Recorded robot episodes
• • • • • • •

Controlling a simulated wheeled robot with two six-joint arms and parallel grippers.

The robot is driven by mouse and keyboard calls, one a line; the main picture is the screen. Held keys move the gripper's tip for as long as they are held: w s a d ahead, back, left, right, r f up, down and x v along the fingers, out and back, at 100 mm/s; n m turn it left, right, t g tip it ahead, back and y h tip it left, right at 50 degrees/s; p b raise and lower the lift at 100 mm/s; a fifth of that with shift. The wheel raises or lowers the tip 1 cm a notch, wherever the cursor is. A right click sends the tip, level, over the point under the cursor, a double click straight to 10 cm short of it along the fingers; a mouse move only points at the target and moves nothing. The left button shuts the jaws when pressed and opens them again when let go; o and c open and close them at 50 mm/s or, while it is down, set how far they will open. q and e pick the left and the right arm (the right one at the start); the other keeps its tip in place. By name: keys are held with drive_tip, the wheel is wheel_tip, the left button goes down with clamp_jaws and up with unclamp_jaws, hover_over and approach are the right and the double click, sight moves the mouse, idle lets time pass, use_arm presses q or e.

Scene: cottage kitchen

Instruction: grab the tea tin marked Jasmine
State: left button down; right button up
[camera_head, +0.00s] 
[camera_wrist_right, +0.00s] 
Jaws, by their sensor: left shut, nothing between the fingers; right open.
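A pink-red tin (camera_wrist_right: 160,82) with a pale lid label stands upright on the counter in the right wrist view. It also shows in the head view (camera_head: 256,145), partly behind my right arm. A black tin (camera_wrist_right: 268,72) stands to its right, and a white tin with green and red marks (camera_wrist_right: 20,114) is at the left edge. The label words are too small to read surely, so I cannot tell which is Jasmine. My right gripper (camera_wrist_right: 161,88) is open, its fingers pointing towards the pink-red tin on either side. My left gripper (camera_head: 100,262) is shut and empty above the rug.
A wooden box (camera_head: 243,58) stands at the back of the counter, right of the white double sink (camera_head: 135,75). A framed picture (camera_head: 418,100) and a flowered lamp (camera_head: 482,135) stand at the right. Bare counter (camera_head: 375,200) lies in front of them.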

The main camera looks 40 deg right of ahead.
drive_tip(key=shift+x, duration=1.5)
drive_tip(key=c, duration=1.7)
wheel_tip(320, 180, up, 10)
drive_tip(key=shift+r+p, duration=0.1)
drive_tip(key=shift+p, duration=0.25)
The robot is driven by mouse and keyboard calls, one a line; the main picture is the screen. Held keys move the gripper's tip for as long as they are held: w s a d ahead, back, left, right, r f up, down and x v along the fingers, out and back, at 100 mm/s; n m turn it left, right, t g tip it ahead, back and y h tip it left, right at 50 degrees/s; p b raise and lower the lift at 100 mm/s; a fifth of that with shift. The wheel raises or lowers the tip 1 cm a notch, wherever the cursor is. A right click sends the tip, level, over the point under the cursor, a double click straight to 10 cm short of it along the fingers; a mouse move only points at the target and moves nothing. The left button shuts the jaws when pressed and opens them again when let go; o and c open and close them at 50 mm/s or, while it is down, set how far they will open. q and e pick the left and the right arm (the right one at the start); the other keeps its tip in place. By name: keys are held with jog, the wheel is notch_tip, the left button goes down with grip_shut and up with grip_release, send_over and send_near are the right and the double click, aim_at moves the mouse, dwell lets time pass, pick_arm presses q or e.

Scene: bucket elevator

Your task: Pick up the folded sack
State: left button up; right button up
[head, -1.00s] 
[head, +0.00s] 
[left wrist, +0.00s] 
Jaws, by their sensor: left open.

• • • • • • •

## [Exercise details]
With the line containing "Your task: Pick up the folded sack" as the first and the last line of the records as the final one, print exactly the lines in that span.

## [Answer]
Your task: Pick up the folded sack
State: left button up; right button up
[head, -1.00s] 
[head, +0.00s] 
[left wrist, +0.00s] 
Jaws, by their sensor: left open.

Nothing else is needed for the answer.